Task » Lines containing the word "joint" are the ones to copy from the records below.

Provided entries »
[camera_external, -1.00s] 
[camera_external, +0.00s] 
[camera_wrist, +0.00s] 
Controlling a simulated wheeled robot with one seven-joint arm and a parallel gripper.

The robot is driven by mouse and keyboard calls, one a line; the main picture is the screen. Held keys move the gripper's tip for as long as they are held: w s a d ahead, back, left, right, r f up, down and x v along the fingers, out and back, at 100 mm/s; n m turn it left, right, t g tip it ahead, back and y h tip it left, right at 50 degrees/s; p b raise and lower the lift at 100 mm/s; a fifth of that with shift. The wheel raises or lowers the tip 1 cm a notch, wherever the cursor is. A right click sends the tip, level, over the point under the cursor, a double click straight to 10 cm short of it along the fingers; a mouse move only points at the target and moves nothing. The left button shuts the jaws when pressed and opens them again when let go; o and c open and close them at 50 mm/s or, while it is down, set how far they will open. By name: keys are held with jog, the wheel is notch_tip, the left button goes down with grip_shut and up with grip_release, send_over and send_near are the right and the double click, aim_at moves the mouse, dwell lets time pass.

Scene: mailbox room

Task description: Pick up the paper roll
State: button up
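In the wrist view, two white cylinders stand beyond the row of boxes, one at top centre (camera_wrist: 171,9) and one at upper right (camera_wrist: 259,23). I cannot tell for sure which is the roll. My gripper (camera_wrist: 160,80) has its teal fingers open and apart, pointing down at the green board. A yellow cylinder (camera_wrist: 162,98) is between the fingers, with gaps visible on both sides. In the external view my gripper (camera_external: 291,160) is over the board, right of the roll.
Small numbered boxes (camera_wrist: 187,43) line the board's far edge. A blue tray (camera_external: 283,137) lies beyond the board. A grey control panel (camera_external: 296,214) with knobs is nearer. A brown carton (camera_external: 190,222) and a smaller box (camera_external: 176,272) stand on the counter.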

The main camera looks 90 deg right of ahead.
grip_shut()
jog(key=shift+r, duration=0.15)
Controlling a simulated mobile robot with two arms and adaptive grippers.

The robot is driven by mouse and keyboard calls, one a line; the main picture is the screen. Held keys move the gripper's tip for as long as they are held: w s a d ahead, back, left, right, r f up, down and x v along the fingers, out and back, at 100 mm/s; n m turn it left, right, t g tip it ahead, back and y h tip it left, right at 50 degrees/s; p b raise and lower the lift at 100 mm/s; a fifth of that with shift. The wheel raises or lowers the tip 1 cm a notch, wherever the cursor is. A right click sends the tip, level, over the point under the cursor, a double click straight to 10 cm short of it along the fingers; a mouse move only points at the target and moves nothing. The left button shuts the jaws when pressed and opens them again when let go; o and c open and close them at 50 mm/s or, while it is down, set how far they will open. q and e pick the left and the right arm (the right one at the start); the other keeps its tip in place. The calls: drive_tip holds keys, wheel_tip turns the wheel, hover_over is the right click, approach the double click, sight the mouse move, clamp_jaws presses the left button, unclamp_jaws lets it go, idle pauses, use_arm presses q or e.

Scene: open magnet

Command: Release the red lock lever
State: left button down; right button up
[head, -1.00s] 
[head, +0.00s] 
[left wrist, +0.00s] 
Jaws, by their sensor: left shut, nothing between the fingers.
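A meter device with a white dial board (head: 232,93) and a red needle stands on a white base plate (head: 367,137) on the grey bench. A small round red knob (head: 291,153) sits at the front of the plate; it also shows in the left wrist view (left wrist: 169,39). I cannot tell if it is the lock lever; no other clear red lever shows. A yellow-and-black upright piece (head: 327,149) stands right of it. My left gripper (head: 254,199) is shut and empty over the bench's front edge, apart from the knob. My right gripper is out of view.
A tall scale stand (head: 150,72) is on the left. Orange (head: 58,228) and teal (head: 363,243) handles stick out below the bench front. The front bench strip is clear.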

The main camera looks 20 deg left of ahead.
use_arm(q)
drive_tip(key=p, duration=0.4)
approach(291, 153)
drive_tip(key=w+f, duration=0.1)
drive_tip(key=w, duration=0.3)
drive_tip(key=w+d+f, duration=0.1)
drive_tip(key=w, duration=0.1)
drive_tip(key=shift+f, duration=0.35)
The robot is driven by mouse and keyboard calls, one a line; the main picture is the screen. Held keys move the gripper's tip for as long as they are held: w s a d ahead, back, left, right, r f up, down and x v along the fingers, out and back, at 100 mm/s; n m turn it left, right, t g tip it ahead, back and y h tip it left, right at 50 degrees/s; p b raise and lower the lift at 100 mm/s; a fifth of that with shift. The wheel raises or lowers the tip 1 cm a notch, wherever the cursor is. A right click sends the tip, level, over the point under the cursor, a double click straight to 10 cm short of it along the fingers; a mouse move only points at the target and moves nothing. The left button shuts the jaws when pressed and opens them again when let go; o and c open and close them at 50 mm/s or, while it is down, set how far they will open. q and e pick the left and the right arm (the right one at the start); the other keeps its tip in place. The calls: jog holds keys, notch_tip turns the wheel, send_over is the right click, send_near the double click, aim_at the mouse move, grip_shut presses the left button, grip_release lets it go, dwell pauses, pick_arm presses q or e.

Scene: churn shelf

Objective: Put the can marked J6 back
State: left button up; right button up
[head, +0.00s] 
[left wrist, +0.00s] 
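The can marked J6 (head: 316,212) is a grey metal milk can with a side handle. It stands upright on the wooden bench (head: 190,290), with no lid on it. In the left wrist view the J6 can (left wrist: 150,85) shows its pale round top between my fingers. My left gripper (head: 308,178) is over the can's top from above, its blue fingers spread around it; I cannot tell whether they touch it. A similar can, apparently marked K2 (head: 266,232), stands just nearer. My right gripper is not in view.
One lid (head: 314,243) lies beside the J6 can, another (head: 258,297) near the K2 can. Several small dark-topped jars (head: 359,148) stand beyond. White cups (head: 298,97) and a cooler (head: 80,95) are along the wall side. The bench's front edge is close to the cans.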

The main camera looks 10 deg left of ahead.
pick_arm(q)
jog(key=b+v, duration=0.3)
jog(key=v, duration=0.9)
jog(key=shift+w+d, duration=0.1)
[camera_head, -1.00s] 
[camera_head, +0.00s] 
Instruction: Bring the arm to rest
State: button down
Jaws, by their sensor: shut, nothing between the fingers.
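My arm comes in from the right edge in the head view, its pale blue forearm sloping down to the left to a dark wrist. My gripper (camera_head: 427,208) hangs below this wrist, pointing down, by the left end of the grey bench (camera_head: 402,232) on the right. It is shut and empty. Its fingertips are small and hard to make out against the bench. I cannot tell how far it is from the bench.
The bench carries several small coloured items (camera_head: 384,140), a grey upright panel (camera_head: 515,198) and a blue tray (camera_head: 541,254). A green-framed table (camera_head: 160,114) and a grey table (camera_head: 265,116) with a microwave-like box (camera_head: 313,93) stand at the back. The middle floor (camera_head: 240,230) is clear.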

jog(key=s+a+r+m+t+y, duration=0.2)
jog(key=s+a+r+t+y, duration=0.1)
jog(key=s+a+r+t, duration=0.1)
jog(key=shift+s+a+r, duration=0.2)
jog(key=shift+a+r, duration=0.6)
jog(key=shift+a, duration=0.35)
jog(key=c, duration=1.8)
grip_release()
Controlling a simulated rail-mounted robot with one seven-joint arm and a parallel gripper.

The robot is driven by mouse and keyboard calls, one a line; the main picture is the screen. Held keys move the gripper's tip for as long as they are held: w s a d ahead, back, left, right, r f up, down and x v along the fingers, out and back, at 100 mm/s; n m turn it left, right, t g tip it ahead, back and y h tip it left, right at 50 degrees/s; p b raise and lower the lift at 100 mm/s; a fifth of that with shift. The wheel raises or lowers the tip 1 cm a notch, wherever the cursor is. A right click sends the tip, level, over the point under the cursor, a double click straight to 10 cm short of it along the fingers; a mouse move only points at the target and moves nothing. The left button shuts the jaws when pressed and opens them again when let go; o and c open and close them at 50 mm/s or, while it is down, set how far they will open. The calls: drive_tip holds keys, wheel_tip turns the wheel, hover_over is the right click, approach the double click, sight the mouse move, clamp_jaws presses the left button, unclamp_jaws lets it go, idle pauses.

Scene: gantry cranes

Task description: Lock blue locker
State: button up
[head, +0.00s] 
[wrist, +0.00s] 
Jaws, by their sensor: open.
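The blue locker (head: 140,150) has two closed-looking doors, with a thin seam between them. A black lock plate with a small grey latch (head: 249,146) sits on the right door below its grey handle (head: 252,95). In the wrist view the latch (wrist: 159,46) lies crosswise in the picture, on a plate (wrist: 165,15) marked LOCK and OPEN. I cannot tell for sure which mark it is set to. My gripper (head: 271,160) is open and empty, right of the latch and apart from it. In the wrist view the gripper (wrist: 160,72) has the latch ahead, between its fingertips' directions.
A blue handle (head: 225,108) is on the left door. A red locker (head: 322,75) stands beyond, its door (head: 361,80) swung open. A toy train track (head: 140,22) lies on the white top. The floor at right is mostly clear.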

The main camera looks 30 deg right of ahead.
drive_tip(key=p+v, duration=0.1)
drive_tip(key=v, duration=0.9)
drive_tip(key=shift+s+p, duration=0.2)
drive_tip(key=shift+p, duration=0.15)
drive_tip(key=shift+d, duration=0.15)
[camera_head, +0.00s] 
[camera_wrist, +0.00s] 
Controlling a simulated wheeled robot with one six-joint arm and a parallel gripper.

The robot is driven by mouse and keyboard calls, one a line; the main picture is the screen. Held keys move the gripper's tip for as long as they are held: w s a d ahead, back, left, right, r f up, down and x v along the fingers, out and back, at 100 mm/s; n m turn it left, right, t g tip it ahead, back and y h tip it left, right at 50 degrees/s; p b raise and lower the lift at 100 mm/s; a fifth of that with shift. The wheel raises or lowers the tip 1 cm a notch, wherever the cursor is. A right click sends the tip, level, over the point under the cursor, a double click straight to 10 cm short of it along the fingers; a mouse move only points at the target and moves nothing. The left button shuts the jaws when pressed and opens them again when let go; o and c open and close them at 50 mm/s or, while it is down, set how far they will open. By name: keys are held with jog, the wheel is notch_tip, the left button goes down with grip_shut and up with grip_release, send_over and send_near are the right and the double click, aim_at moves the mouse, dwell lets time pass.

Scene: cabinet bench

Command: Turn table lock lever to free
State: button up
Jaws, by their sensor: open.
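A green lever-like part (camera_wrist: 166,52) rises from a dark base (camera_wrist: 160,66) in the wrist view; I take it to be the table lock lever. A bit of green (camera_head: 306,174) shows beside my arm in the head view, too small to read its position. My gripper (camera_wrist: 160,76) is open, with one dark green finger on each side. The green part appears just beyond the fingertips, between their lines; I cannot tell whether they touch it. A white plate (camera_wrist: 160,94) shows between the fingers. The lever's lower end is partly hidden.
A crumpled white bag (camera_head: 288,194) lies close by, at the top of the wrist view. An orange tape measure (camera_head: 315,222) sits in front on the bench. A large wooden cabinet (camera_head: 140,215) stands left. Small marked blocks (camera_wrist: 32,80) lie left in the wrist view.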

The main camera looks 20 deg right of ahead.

Problem solution »
Controlling a simulated wheeled robot with one seven-joint arm and a parallel gripper.
Controlling a simulated rail-mounted robot with one seven-joint arm and a parallel gripper.
Controlling a simulated wheeled robot with one six-joint arm and a parallel gripper.

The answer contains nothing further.